I don’t think he was instrumental in me moving. After the second
Traffic album [Traffic, 1968] there wasn’t much appreciation for the
five songs that I had written for that album. At that point it became
obvious that my place in that band wasn’t needed or wanted. I knew Gram
because I had met him around the Stones and I slept on his couch for a
little while, and then got to meet Cass Elliot, and just different
people like Delaney and Bonnie. I had known those people beforehand a
little bit and I was 22 years of age—what the hell, you know? Cast your
fate to the wind and go for it.
Cass was one of the main people out there and her home was ground zero
for that whole Laurel Canyon scene. I’ve seen this picture that [Henry]
Diltz took of Clapton watching Joni Mitchell play while Crosby is
smoking a joint and it seems to encapsulate what I envisioned this
experience to be. Obviously you spent a ton of time there. Is there a
peak experience for you out of so many?
I spent a lot of time there. Oh gosh, there were a number of them.
One that you would be willing to share?
[laughing] All kinds of people would come. Barry Maguire, I remember
him, trashed out of his mind, and then the Wham-O people used to bring
all their new toys to check out.

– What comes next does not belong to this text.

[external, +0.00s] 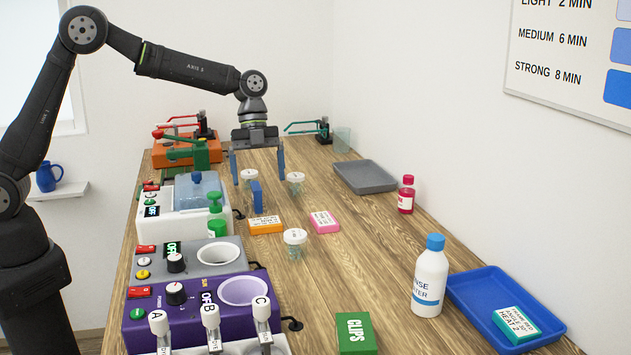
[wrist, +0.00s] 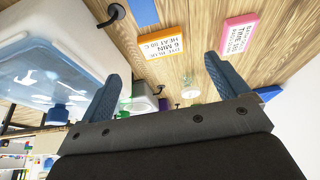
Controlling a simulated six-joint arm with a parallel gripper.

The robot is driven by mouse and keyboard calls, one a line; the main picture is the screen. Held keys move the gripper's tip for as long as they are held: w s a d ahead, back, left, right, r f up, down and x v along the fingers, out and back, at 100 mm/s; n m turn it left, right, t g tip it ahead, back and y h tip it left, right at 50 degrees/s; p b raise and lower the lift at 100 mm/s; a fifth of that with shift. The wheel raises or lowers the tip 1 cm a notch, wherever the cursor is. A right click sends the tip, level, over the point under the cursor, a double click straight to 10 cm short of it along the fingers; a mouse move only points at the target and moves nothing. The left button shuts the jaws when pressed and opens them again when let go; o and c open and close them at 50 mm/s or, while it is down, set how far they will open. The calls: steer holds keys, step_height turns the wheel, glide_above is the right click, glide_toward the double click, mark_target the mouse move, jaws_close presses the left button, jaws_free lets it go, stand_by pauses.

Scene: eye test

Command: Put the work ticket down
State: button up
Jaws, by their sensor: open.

Some of it never went to market.
Graham [Nash] was there, who I’d known from The Hollies. So it became
sort of a place for me because I was 22 and 7,000 miles away from where
I grew up. Voytek Frykowski and Abby Folger would come over a lot to
Cass’ house, and it’s possible that I could have been at that house the
night Manson slaughtered all those people. There was a lot of bizarre
stuff going on and for a kid that had just come to a brand-new country,
a long way away, it was a new experience.